The artifact must not require financial cost to be evaluated (e.g., by running on a cloud service).
It is recommended (but not required)
- to provide the logs and other files used to obtain the results of the paper,
- to include push button scripts to simplify the artifact evaluation process,
- that the artifact is self-contained and does not require network access,
- to run independent tests before the submission, and
- for docker-based submissions to include concrete bind-mounts (e.g.
-v $(pwd)/result:/results:rw
) in the README instructions to simplify extracting all results.

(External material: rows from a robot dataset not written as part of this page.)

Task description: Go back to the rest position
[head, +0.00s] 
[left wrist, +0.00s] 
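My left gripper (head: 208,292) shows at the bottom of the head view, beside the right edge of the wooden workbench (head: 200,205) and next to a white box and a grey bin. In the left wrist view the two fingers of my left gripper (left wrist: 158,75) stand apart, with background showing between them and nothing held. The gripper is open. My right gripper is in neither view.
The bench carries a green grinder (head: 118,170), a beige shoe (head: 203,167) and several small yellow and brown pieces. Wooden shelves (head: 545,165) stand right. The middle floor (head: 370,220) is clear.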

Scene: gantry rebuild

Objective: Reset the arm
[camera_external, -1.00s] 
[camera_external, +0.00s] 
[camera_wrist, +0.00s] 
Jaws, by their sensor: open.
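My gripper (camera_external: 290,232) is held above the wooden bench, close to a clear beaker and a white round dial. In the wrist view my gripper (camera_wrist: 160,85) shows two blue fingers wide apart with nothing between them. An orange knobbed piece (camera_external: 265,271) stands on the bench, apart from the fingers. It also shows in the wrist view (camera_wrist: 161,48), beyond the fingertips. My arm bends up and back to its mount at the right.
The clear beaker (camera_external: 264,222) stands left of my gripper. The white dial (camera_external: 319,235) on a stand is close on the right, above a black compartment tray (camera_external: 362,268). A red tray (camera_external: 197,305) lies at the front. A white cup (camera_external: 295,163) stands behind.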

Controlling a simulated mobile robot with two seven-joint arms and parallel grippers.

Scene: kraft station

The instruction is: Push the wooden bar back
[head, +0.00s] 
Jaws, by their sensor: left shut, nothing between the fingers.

In general, it should be as simple as possible for reviewers to conclude reproducibility.
Sources and Reusability
Authors are also encouraged to include all sources, dependencies, and instructions needed to modify and/or (re-)build the artifact (e.g., through tarballs and a Dockerfile
). This may, of course, rely on network access. We recommend to strive to be as self-contained as possible. In particular, the artifact should contain as much of its dependencies as reasonably possible, and any downloads should only refer to stable sources (e.g., use a standard Debian docker image as base) and precise versions (e.g., a concrete commit / tag in a GitHub repository or docker image version instead of an unspecific “latest”). This maximizes the chances that the tool can still be modified and built in several years.
Badges
As indicated, papers with successful evaluation will place a badge on their title page for the camera-ready version. Note that the paper must clearly indicate the exact artifact version used for the evaluation, i.e. the DOI used for the submission. Of course, the paper may additionally link to the most recent version and/or source code repositories.
Sample LaTeX code to place the badge will be provided.
Outstanding Artifact Award
AEC members will nominate artifacts that significantly exceed expectations for an outstanding artifact award. The AEC chairs will consider these nominations, and might award none or multiple artifacts. Awardees will receive a certificate during the social event.